La relation que construisent Inès et Suzanne est empreinte de respect, de confiance et de sollicitude. Elles partagent des moments d’intimité qui leur permettent de se dire les choses et de vivre des émotions à deux. Colette n’est pas un obstacle à cette amitié sincère. Au contraire, son intervention nourrit les perspectives d’enquête pour retrouver la trace de la mère de Suzanne. Colette devient facilement la troisième « meilleure amie ».

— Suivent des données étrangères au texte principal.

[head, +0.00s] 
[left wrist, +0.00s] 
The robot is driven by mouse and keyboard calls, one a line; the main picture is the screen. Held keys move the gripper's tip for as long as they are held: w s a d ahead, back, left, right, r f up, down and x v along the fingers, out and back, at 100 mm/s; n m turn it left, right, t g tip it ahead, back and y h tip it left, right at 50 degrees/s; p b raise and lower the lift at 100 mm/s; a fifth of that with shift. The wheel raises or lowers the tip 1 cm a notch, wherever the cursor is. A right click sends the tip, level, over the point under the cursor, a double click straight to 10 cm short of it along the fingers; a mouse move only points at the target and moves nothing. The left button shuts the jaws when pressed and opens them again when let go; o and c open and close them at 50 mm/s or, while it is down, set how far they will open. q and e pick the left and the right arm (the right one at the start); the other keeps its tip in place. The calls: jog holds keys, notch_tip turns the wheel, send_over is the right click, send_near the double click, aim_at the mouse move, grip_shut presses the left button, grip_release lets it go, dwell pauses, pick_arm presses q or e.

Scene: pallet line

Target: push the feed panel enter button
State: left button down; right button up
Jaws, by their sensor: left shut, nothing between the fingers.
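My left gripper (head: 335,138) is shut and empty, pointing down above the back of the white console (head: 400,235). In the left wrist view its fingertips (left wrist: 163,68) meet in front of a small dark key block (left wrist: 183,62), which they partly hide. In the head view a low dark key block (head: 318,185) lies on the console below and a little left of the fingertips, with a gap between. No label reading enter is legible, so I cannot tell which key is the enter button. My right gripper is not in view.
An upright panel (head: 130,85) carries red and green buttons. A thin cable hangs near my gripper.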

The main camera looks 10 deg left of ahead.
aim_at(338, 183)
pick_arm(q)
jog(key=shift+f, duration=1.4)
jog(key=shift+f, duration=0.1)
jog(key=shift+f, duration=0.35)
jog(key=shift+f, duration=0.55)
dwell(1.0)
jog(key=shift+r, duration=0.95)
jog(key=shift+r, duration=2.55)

Le retour sur le passé est intéressant, bien documenté sans être didactique. Martine et Patrick n’ont pas de souvenirs précis, ils n’apportent pas de solutions toutes faites. Les enfants, telles des historiennes avisées, cherchent en se basant sur des supports historiques fiables. Le monument aux morts leur indique des noms et des dates. Les vieilles photos leur permettent d’identifier des personnes, d’envisager des relations entre les habitants. Les courriers apportent des précisions sur la vie collective et les liens qui unissent les uns avec les autres. C’est un peu compliqué de s’y retrouver entre les générations mais c’est passionnant. Inès apprend ainsi l’existence d’un grand oncle, Charles, ami du père d’Inès, Raoul, tué à Verdun lui aussi, en même temps que Raoul. Elle prend conscience des horreurs de la première guerre mondiale et elle découvre l’existence d’ancêtres qui font partie intégrante de son identité. Suzanne apprend les origines britanniques de sa mère, son remariage avec un Tommie. Elle prend surtout conscience que sa maman ne les a jamais oubliés, ni elle ni son père. Lady Hugh-Smith est revenue tous les ans au village pour fleurir la tombe de ces deux amours disparus jusqu’à son départ pour l’Inde.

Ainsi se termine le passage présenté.